Robin Eames, who was leader of the Church of Ireland between 1986 and 2006, made the comments as he launched his new book, ‘Unfinished Search’, this week. Speaking at the launch, Dr Eames said that the current long-running disagreement between the DUP and Sinn Féin, with its lack of a spirit of compromise and cooperation, makes many people ask “has anything changed?” since the Good Friday Agreement in 1998.”The continuing vacuum caused by a failure to reach agreement has further contributed to anxiety about the future of Northern Ireland,” he said. “A prolonged political vacuum would be an immense tragedy given, despite the setbacks, how far Northern Ireland has come.” He said that when devolution collapsed in January “the political architecture so painfully constructed crumbled in a storm of blame and accusation” and “old enmities filled the air waves”.

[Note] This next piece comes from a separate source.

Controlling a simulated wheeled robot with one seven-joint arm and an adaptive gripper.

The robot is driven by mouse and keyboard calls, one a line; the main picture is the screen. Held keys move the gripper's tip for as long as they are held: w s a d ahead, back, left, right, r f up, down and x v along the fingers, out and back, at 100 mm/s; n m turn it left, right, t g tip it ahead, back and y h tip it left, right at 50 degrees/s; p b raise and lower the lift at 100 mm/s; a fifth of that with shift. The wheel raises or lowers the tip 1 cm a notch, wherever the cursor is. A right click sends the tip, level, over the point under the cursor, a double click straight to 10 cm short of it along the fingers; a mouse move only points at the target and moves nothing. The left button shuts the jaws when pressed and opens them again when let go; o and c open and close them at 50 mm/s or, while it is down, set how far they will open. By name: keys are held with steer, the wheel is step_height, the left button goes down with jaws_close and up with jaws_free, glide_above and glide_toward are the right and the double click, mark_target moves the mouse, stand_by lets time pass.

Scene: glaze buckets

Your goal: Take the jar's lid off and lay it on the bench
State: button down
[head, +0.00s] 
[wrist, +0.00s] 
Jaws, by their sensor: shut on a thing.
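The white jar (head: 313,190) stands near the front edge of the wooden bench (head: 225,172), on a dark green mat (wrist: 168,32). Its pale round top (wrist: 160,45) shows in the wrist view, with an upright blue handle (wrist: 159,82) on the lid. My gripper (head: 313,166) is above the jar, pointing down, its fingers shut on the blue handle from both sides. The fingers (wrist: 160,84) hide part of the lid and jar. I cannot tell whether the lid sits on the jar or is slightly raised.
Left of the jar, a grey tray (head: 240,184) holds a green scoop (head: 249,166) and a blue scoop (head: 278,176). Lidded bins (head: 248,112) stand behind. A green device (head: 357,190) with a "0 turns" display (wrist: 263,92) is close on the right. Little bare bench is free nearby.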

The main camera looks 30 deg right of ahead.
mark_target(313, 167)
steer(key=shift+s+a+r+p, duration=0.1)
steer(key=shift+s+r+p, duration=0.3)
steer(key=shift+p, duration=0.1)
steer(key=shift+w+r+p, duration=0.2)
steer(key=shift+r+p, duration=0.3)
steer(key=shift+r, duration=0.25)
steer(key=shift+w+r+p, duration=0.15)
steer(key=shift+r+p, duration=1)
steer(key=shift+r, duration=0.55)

Lord Eames, who co-chaired the Consultative Group on the Past with former Derry priest, Denis Bradley, argues that a failure to deal with the legacy of The Troubles, and to meet the needs of victims, is at the heart of successive periods of political deadlock in recent years. “One part of the peace process in Northern Ireland on which much hope rested had failed the test,” he said. “The past with all its bitter memories had proved to be stronger than many had hoped. “Deep divisions many had thought were in the past resurfaced. Hopes for a stable community were put on hold.”
‘Unfinished Search’ also includes reflections on loyalism, the Drumcree dispute, paramilitaries and the political climate. He also urges the Orange Order to show that it is ready to contribute “to the shared society which is emerging around it.”
The book which is published by Columba Press retails at £17.99 in paperback and £20.99 in hardback.